• **REQUEST**
The material below includes pictures; leave them out and return only the lines between the line containing "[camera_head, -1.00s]" and the line containing "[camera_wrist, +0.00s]", inclusive, word for word.

• **RECORD LIST**
====
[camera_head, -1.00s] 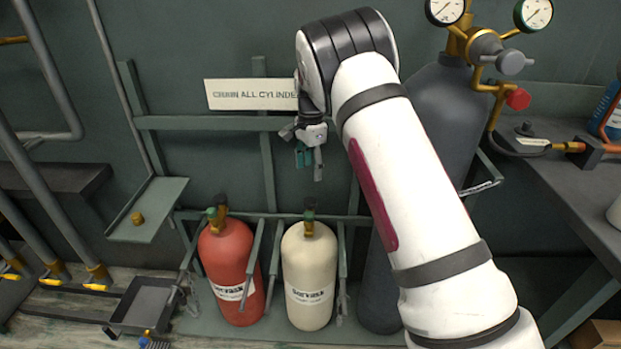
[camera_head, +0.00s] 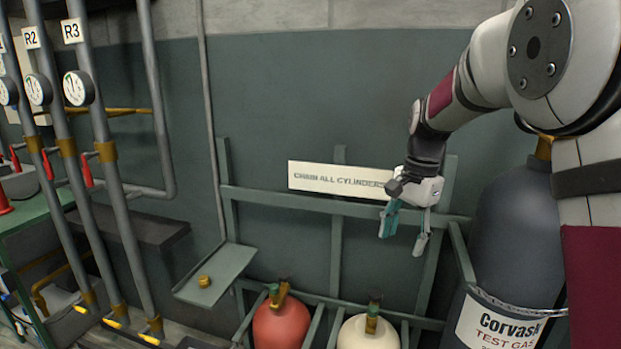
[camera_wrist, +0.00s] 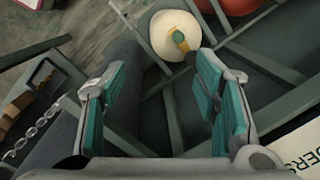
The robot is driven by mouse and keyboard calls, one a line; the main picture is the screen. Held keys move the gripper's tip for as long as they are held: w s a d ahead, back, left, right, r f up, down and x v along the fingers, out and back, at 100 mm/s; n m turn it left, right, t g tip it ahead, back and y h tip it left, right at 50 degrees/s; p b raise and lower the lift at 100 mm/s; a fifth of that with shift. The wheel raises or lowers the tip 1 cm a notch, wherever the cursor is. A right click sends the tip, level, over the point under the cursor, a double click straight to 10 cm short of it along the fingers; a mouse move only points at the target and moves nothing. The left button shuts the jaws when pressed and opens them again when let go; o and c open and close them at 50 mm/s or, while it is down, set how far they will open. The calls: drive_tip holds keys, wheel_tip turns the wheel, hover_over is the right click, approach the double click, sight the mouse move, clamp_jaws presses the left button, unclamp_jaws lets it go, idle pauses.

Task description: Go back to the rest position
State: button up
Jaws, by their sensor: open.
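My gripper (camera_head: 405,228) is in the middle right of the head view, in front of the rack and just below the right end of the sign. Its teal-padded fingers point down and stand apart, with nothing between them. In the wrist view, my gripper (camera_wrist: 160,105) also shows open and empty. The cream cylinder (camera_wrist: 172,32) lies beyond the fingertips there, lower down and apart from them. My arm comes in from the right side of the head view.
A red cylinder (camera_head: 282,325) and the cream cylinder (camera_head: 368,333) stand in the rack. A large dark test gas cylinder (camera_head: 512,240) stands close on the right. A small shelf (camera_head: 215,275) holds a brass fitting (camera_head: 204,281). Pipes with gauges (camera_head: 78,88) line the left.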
====
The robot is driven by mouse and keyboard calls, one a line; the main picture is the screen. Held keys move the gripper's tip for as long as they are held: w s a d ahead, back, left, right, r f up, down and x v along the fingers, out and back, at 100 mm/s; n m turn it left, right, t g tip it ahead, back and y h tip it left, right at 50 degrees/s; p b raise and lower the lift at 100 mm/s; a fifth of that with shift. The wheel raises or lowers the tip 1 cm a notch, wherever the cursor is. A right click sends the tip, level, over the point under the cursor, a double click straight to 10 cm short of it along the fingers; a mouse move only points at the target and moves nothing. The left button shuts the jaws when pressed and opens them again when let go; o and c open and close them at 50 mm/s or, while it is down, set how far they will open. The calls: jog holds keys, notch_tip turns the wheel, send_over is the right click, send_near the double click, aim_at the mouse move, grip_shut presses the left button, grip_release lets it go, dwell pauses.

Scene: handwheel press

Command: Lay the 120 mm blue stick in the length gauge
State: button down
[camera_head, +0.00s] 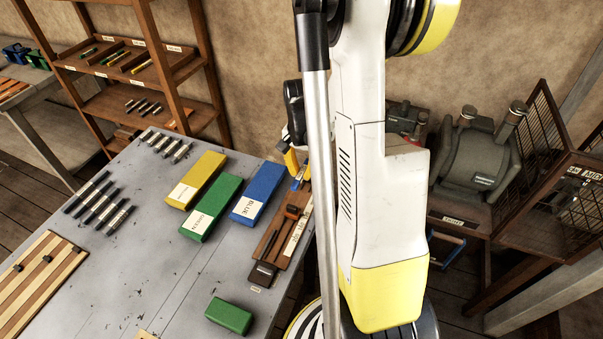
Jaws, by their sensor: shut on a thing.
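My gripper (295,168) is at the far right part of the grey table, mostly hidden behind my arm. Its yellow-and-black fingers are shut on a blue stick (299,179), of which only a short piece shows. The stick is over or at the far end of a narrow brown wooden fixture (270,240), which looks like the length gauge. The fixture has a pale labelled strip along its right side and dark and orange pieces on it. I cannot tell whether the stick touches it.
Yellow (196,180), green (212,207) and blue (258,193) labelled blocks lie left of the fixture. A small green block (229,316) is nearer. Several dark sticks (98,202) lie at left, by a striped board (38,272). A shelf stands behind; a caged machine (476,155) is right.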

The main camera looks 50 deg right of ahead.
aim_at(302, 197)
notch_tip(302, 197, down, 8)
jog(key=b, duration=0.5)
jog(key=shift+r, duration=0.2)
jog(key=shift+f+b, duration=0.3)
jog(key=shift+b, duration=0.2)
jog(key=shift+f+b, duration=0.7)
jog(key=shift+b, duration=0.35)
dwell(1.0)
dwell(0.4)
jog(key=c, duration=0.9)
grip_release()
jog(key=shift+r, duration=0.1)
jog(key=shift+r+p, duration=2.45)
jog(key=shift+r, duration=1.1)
====
• **CORRECT ANSWER**
[camera_head, -1.00s] 
[camera_head, +0.00s] 
[camera_wrist, +0.00s] 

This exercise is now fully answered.